Although you’ll be asked to write in scads of different genres for your English classes, close readings are the foundation on which all English writing rests. Close readings are essentially papers that ask you to move beyond saying that something exists in a text (for instance, alliteration), to how it’s used: That is, what it suggests in relation to other elements of the text, and why that realization matters. Longer papers in English classes can take the form of open-ended research papers, or analysis of the relationships between a text and its historical moment; however, these longer papers are built upon extended close readings for which you will have developed a theoretical framework. Other genres in English include many kinds of creative writing, such as personal essays, memoirs, and poetry, as well as book reviews or letters. You may be asked to write in these creative genres in traditional English classes as well as creative writing English classes.

Purpose.

We are not teaching, for the most part, content, as much as we’re teaching habits of mind and skills. . . . We are asking students to become practitioners of the genres and the forms that we ourselves work in.
The purpose of writing in English classes is to become a better writer and a better reader. In your English classes your professors don’t want you to put on an analytic production just for the professor’s eyes; rather, you are being asked to take a step in a larger series of conversations that will allow you to practice habits of mind and transferable analytical skills. Hopefully these habits of mind will include a deeper appreciation for the profound and subtle ways language shapes our imagined realities, as well as how our own theoretical biases affect how we read a text.

Valued Characteristics.

Show me that I’m progressing. . . . I want to feel like I’m learning with the paper.
Writing for English, perhaps more so than any other discipline, emphasizes the process or craft of an essay rather than the product. This emphasis is inherent to the discipline because English is so consummately qualitative: you are not presenting quantitative data or known observations and conclusions.
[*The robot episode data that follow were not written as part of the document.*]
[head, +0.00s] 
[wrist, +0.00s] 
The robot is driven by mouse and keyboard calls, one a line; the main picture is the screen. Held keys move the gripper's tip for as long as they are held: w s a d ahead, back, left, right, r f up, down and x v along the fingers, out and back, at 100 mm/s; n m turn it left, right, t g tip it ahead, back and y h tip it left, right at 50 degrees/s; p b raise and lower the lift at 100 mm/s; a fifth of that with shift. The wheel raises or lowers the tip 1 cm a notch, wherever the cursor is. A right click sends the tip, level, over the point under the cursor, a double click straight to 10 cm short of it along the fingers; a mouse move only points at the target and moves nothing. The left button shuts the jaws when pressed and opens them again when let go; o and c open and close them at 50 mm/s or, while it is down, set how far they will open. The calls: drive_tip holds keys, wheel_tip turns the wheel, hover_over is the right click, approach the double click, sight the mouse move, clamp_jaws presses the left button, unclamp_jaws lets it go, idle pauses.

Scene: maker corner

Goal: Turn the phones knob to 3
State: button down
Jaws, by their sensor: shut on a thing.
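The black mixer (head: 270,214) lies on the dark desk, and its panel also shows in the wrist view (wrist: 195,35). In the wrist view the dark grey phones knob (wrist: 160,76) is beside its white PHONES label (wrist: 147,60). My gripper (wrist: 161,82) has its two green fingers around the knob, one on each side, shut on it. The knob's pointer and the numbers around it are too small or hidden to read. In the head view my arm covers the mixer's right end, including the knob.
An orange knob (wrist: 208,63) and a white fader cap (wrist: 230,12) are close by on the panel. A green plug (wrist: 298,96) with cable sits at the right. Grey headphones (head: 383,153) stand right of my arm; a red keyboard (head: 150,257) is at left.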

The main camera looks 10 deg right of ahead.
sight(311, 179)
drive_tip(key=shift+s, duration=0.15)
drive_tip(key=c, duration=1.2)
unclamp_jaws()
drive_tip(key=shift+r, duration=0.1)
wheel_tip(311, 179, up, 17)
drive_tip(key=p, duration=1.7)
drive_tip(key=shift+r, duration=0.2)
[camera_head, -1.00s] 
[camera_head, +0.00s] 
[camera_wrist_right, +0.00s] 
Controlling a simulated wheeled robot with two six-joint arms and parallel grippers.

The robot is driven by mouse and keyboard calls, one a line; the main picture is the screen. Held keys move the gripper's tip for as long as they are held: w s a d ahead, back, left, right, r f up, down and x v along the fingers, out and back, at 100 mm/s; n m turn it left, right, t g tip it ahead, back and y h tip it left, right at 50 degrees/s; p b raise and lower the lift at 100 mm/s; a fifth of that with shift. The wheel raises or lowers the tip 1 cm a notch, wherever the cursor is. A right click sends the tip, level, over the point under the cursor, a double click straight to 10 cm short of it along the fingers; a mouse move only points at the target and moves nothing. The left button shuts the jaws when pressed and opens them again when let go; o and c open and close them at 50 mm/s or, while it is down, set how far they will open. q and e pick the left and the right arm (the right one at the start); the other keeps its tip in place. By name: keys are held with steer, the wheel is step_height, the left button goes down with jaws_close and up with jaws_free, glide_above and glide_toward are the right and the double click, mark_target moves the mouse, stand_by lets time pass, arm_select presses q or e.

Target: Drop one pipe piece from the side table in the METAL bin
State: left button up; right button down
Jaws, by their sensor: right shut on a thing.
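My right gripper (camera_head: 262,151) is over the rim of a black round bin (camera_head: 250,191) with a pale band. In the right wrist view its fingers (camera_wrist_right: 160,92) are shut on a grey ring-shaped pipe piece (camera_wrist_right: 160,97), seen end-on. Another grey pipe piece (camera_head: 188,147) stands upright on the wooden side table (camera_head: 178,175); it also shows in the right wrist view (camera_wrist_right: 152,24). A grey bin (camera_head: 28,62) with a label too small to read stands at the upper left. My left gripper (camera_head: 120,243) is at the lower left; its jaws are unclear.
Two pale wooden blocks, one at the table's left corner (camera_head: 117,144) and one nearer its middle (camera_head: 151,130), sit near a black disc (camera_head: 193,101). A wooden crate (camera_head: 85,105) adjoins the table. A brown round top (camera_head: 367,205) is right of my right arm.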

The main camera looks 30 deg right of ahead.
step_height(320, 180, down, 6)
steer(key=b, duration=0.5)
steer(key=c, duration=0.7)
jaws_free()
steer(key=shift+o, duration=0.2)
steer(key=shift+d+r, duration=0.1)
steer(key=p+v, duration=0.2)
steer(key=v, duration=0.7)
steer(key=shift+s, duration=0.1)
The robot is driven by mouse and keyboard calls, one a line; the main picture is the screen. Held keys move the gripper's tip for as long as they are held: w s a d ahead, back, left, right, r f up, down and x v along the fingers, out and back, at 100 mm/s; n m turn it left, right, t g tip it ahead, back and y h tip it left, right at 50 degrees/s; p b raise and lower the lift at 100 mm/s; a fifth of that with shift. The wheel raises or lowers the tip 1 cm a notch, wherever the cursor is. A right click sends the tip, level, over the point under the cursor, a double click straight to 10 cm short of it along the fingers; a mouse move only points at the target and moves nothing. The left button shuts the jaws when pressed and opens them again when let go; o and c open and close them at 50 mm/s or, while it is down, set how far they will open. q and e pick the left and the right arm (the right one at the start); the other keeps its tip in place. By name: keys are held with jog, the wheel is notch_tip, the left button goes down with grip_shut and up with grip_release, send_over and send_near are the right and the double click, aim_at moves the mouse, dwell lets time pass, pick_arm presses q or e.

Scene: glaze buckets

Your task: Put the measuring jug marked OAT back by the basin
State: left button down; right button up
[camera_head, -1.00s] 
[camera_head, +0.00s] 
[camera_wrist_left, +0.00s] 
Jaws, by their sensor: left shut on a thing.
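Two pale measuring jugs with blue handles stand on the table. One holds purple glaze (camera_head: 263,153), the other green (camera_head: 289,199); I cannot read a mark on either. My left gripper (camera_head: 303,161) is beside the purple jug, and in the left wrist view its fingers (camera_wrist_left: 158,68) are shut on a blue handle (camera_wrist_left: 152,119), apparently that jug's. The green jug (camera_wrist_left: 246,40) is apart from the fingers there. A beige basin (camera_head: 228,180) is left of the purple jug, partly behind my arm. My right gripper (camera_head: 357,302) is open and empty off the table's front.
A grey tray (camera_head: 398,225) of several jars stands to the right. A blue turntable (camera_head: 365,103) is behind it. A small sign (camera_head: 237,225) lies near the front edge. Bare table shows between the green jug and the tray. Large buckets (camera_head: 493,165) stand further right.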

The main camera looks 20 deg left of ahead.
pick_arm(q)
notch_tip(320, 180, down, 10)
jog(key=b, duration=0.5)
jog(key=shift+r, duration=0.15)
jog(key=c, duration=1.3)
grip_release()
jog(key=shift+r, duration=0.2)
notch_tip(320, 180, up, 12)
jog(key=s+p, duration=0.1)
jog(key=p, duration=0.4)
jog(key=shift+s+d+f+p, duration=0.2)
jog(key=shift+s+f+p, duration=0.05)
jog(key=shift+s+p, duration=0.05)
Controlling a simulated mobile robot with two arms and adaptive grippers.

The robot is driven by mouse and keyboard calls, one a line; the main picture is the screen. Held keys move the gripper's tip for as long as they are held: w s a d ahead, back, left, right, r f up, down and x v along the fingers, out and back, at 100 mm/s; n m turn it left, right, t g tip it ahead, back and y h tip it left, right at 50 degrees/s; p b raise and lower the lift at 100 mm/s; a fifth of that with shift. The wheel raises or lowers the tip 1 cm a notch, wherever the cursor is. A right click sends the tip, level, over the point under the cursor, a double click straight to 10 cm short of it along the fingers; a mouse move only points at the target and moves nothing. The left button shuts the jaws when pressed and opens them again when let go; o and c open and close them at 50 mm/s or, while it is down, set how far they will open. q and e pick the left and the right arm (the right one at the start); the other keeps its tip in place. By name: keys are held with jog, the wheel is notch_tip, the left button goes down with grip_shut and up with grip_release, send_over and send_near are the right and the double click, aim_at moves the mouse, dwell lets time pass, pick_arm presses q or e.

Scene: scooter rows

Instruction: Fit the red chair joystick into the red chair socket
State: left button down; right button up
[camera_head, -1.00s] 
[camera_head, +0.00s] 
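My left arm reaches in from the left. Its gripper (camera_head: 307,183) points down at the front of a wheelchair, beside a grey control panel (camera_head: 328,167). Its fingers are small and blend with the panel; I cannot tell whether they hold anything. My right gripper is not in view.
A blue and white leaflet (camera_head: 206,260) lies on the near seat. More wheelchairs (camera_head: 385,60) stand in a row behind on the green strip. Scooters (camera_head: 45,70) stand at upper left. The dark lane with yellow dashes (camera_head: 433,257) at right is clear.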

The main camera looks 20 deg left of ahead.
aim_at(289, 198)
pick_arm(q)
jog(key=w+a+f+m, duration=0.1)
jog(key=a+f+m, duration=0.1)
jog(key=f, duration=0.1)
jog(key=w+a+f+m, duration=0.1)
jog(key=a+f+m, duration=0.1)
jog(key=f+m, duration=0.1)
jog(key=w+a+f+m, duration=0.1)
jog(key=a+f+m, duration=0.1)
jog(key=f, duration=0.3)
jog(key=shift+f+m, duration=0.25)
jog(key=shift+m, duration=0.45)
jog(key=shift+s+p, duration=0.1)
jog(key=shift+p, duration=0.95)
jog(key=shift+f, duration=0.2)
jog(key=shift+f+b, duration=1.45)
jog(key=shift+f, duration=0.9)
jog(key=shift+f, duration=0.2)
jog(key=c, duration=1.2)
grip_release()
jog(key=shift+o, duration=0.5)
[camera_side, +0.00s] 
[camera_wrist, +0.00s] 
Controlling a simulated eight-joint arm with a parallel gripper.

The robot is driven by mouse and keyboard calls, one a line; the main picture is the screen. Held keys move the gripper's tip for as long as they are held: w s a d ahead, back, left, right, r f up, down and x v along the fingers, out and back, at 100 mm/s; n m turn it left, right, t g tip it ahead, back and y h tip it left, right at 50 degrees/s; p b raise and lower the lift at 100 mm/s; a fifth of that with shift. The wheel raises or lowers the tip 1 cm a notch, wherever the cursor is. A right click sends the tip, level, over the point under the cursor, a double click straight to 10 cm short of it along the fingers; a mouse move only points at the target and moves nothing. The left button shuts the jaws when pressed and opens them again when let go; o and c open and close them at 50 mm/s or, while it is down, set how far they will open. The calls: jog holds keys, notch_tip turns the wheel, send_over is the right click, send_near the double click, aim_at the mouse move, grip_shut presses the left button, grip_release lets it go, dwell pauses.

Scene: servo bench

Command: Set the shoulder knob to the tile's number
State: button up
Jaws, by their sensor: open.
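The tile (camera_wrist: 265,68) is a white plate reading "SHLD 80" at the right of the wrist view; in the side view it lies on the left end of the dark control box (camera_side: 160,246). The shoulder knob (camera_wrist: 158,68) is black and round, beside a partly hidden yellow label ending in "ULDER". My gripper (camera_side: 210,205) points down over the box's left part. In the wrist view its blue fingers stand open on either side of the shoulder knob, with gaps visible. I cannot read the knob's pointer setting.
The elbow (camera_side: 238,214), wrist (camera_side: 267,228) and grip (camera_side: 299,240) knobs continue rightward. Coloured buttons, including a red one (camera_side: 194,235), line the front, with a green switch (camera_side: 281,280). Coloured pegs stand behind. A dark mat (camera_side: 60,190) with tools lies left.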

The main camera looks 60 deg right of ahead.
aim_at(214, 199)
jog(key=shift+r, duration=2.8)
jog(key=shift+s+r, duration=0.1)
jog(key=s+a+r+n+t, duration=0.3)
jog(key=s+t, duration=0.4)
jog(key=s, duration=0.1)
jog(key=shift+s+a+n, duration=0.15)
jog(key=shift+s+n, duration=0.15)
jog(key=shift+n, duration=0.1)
Rather you are making a qualitative analysis that puts your data (your textual observations) into a meaningful pattern and then commenting on the overall meaning or effect of that pattern. In this way, the form of an English essay is just as important as its content: how you have organized your ideas and presented them is just as important as the ideas themselves. For this reason English papers should not be like lists of evidence; rather, they should show the development of an argument over the course of an essay, with each paragraph advancing the argument.
Because the writer’s process of thought is so important to the English essay, your professors will tell you that good reading is the beginning of good writing and that the process of good reading is itself good thinking: how you read will be reflected in how you write—meaning that to be able to write well you yourself must think critically, take notes, and make observations while you read instead of merely absorbing the words on the page.
One aspect of English essays that can be a stumbling block to students is also the thing that can make it so rewarding: Far from having a single correct answer, texts have a multitude of possible solutions and interpretations. Because there is no absolute, definitive interpretation, many students can be caught in the difference between opinions and arguments: sometimes it can feel unnerving to make an interpretive leap because you think that it isn’t 100% certain—but that’s actually the nature of the claims we make as English writers: while they are substantiated, they are fundamentally arguable. An arguable claim is different from an opinion in that arguments are substantiated by textual evidence while opinions are not.

Evidence.

Evidence is two parts: textual evidence (quotes and paraphrases) and analysis.
Evidence in English is almost exclusively textual; however, textual evidence is not “evidence” in itself! When you include textual evidence it should be because its specific language or mechanical aspects are “meaningful in a way that is irreducible”; that is, it would be impossible to rephrase the language in any other way without losing some important part of the meaning. However the meaning that you see in the textual evidence is not self-evident: when you include textual evidence you must always use your own words to explain how it is meaningful to your argument.

Conventions and Tips.

  • When you get an essay back, carefully consider the comments your professor has made. Professors put a lot of time and thought into writing them. These comments are a great way not only to improve your writing but also serve as the beginning of a conversation you can have with your professor during office hours.
  • Although English writing has a reputation for being florid and ornate, as in every other discipline, good writing is clear writing. Don’t use as many adverbs as possible or sacrifice clarity and coherence for an elevated register.
  • Make sure you’re telling your reader exactly what you want them to think. Don’t make your reader intuit your argument.
  • If you don’t know something, look it up! Answering your own questions is part of the writing process. You have the vast power of the Internet at your fingertips! If you’re having trouble doing this on your own, schedule a writing appointment or get in touch with a librarian!
  • You can get better with each assignment, but you’re not going to become a top-tier English scholar in one assignment, or even one semester. Don’t get discouraged! Focus on getting better.
  • A thesis can be more than one sentence! And it doesn’t have to be at the end of the first paragraph.
  • You can use the first person, but use it carefully. Use I when you need to acknowledge that your view diverges from others’ views or when you need to be clear about some aspect of your methods which you personally did (One did not review a year’s worth of newspapers; I did).
  • Don’t hide behind an I to say that it’s just little old me who thinks something, but that it’s probably not right; however, some hedging is good! You don’t have to “prove” something beyond a shadow of a doubt; you can be circumspect and use words like “suggests” or “indicates” to acknowledge where the evidence isn’t strong enough to make a bolder claim.
  • Introduce the authors of your secondary sources in text. This helps establish context and shows that you are entering into a conversation with other scholars.

Additional Resources.

The Oxford English Dictionary (or the OED, for short) is a great place to look for the history and meaning of words. When you encounter words in older texts that seem to have different meanings, you can see if the meaning of those words has changed over time. You can also use the OED to make a point about the double meaning of a particular word. And, of course, you can look for words whose meanings you don’t know. Puget Sound students have access to the OED through Primo 1  at Collins Memorial Library.